As Built Drainage Pipeline Undersized?

I am working on problems with a 36 year old existing residential corrugated metal pipe (CMP) storm drainage system. On one section, the as built installation differs from design in a subtle, but (I believe) significant way. During heavy rain there is flooding in this area. Here is the design plan:

and here is as built:

In my view, turbulence caused by having opposing flows “deadhead” into each other in one of the catch basins, limits flow thru the already marginally sized 24" outfall pipe.

Flow rates used to establish original design were never updated after the as-built change.

  1. What are other’s opinions on the cause of flooding?

  2. Because of existing houses, the easiest practical solutions appears to be replacement of the 24" outfall pipe with 30". Will taking this action improve drainage to reduce flooding?

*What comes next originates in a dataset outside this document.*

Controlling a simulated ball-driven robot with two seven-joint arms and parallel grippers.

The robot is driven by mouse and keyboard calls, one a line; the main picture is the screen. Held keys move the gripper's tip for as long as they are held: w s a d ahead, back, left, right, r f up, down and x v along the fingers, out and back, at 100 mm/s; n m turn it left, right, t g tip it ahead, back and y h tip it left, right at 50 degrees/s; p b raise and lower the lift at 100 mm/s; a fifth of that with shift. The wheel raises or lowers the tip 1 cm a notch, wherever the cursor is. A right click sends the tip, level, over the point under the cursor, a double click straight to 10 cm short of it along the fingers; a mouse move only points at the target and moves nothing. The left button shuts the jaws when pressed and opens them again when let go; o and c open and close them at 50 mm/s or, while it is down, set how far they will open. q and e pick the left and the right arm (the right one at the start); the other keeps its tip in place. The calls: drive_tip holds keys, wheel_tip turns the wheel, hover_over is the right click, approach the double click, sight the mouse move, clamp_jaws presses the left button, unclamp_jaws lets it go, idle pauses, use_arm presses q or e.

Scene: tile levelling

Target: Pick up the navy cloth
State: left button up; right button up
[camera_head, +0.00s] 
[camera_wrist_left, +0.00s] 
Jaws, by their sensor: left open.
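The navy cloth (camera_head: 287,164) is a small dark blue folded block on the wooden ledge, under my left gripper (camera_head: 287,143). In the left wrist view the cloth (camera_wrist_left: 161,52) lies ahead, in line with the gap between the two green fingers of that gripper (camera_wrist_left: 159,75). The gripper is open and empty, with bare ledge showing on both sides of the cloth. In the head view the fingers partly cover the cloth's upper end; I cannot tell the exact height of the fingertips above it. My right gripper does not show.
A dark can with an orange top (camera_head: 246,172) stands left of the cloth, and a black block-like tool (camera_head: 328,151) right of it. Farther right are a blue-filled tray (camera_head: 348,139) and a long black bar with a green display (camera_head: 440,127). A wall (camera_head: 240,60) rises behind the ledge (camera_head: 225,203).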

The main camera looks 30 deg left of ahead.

There is certainly more resistance to flow in the as-built (more right angle turns), and yes, it would seem the outflow pipe is undersized as well.

I’ve been slowly getting our storm drainage fixed - the retention pond serving our house (driveway is a low point of the road) had an overlow lip that was about 12-18 inches too high, i.e. during storm flows, the water would pond in the roadway and overflow into our neighbor’s yard, while the level of the retention pond was still about 6" shy of the overflow lip. Finally got that fixed after arguing with the county for a couple of years, including photographs and threatening to take it to the local tv news station.

Now we are planning a midnight blacktop repair to fix an upstream catchment basin that was installed a couple inches above the roadway level, i.e. it never catches water. A bucket of pothole repair asphalt should fix it, now that the weather is hot and dry.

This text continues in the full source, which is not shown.